2 How quickly do you want to see a return?
Obviously most people will answer, “as fast as reasonably possible”. Most incentives in Australia are net feed-in tariffs, which encourage reducing the amount of energy consumed in order to widen the gap between what you produce and are rewarded for. A standard rate of return on a smaller system (under 5kW)is usually expected to be under 5 years. On a larger system (5-10kW) the expected payback period is around 5-7 years. Although the initial up-front cost is considerably more, the long term benefits of these systems far outweigh those of the smaller systems.
3 How much money are you prepared to invest (spend)?
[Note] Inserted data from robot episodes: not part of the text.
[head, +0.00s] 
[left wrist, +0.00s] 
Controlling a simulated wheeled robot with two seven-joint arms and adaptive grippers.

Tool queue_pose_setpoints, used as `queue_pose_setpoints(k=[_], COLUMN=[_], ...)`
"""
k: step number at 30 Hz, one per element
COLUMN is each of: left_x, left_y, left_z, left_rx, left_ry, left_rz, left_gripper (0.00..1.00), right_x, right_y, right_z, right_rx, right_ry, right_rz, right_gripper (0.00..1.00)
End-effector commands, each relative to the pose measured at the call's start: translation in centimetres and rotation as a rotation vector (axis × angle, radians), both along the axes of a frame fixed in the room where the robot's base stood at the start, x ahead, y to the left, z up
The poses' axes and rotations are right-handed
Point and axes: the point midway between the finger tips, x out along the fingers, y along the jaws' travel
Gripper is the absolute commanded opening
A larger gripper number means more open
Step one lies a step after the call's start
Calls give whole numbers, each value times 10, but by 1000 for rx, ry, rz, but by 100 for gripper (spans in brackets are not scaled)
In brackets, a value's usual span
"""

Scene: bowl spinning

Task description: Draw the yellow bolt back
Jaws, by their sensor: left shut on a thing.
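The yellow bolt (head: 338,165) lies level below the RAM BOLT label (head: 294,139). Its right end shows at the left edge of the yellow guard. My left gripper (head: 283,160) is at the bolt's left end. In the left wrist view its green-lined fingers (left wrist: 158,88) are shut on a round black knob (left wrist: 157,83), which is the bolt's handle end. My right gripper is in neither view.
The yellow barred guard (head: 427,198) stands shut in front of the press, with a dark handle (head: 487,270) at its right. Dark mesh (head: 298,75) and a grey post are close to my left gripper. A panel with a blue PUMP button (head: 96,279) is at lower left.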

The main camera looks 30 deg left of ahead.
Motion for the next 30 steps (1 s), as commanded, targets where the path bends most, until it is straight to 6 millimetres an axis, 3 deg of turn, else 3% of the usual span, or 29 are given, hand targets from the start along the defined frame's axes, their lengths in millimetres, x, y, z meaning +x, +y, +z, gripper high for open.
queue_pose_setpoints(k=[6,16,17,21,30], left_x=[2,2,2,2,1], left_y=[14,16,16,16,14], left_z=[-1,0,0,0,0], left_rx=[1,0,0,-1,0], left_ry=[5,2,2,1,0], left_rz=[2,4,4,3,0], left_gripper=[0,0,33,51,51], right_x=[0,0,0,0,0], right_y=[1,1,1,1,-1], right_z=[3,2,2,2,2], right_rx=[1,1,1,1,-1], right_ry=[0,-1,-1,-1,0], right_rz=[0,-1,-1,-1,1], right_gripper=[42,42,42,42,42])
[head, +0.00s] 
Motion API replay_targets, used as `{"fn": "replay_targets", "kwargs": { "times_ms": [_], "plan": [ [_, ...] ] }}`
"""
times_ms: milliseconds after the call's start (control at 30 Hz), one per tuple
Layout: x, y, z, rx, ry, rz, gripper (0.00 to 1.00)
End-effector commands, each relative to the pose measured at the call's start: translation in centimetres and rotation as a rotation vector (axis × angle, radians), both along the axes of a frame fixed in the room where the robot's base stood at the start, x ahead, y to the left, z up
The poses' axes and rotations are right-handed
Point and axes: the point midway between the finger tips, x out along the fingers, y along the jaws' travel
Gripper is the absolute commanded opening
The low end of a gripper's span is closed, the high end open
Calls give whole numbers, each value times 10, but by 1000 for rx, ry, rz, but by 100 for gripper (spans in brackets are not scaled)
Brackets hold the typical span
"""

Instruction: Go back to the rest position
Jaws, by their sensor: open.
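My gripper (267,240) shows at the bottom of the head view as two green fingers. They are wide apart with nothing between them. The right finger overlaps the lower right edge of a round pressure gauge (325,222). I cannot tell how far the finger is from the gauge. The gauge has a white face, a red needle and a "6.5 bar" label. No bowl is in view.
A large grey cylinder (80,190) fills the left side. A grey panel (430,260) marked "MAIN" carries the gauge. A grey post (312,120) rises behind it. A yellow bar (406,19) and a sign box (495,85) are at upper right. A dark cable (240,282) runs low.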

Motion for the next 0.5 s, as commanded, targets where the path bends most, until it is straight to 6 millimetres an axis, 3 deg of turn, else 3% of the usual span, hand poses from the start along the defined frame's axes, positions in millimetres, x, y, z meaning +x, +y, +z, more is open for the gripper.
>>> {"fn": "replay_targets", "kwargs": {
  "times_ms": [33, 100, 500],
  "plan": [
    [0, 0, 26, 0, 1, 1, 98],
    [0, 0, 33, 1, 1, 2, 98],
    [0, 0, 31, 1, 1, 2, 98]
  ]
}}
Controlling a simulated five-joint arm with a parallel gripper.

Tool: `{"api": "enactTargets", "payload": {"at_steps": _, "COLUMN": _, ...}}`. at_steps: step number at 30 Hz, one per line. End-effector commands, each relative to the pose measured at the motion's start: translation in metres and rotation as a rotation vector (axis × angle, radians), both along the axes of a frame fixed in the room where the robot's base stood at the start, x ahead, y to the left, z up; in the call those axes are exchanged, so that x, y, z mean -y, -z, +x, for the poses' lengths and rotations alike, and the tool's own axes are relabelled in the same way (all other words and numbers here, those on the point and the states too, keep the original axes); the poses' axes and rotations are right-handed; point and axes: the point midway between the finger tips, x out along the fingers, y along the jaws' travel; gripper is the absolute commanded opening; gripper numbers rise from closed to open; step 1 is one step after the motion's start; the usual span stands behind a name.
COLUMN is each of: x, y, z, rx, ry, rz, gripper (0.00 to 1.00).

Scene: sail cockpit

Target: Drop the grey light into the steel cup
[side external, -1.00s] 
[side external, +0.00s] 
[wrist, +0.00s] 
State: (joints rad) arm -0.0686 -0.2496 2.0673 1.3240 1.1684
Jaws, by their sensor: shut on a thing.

One objective of investing in a Solar PV system may be to cover your annual bills or to at least reduce them. Some individuals simply want to get the most cost-effective system and keep spending to a minimum whilst still benefiting to some extent from the generous feed-in tariffs. Others may want to maximise available roof space and install as big a system as possible with the goal of generating as much electricity as possible. Your Solar Choice Broker will speak with you about your roof to determine just how many panels will fit. Solar energy conversion technology (photovoltaics or PV) has come a long way, and many are investing for sound financial reasons. Returns of up to 18% are achievable. Whatever your aim, Solar Choice will do their best to help you reach that target.
4 What Government rebates will you receive?
In Australia, there are two significant financial incentives for investing in a PV system and creating solar energy on your own home. The Federal Government is responsible for the Solar Credit Scheme, which reduces the full cost of the system and provides a generous point of sale discount. This scheme has been designed to taper off over time, so the sooner you purchase your system, the better.
Following success in countries such as Germany and Spain, various State and Territory governments in Australia have adopted feed-in tariffs. Under these state-by-state schemes, your energy provider is obliged to buy back the energy you export to the grid at a price equal to or above market rates.
5 Is your REC (Renewable Energy Certificate) discount locked in from when you deposit?
This can affect the price of the system significantly if it is not locked in.
This depends on which Installer you select. A number of installers state in their Terms & Conditions that they will incorporate the costs of the REC whether or not this has increased from the time of deposit to installation. However, if this is not stated explicitly, then it is something to consider as it can potentially affect the final cost of the system upon installation.
6 Why is this particular system being recommended to you?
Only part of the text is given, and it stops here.